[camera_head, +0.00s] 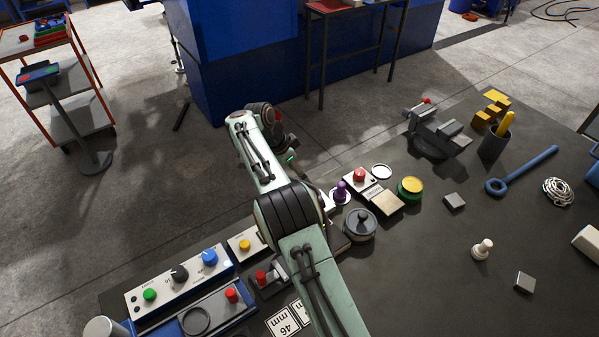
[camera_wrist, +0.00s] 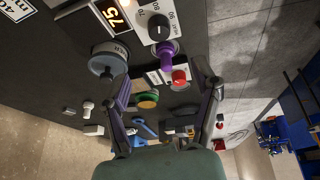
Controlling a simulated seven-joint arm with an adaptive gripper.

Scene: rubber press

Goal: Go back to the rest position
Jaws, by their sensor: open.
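My gripper (camera_wrist: 168,82) shows in the wrist view with its two dark fingers spread apart. Nothing is held between them. The black table top lies beyond the fingers, with a purple knob (camera_wrist: 166,54), a red button (camera_wrist: 179,77) and a yellow-and-green button (camera_wrist: 147,101) in the background. In the head view my arm reaches up from the bottom edge, bends over the table's left part and extends past its back edge. The fingers are mostly hidden there behind my arm.
A control box (camera_head: 180,279) with coloured buttons stands at the table's left. A grey lidded pot (camera_head: 360,224) stands close right of my arm. A vise (camera_head: 436,132), a dark cup (camera_head: 495,146) and a blue wrench (camera_head: 522,172) lie farther right. Open floor lies behind the table.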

-=-=-=-=-

(TASK DIRECTIONS) Repeat exactly and only the lines from the start of the data above through the line that holds "Goal: Go back to the rest position", inclusive. Pictures do not belong in the copy.

(EXERCISE ANSWER)
[camera_head, +0.00s] 
[camera_wrist, +0.00s] 
Controlling a simulated seven-joint arm with an adaptive gripper.

Scene: rubber press

Goal: Go back to the rest position

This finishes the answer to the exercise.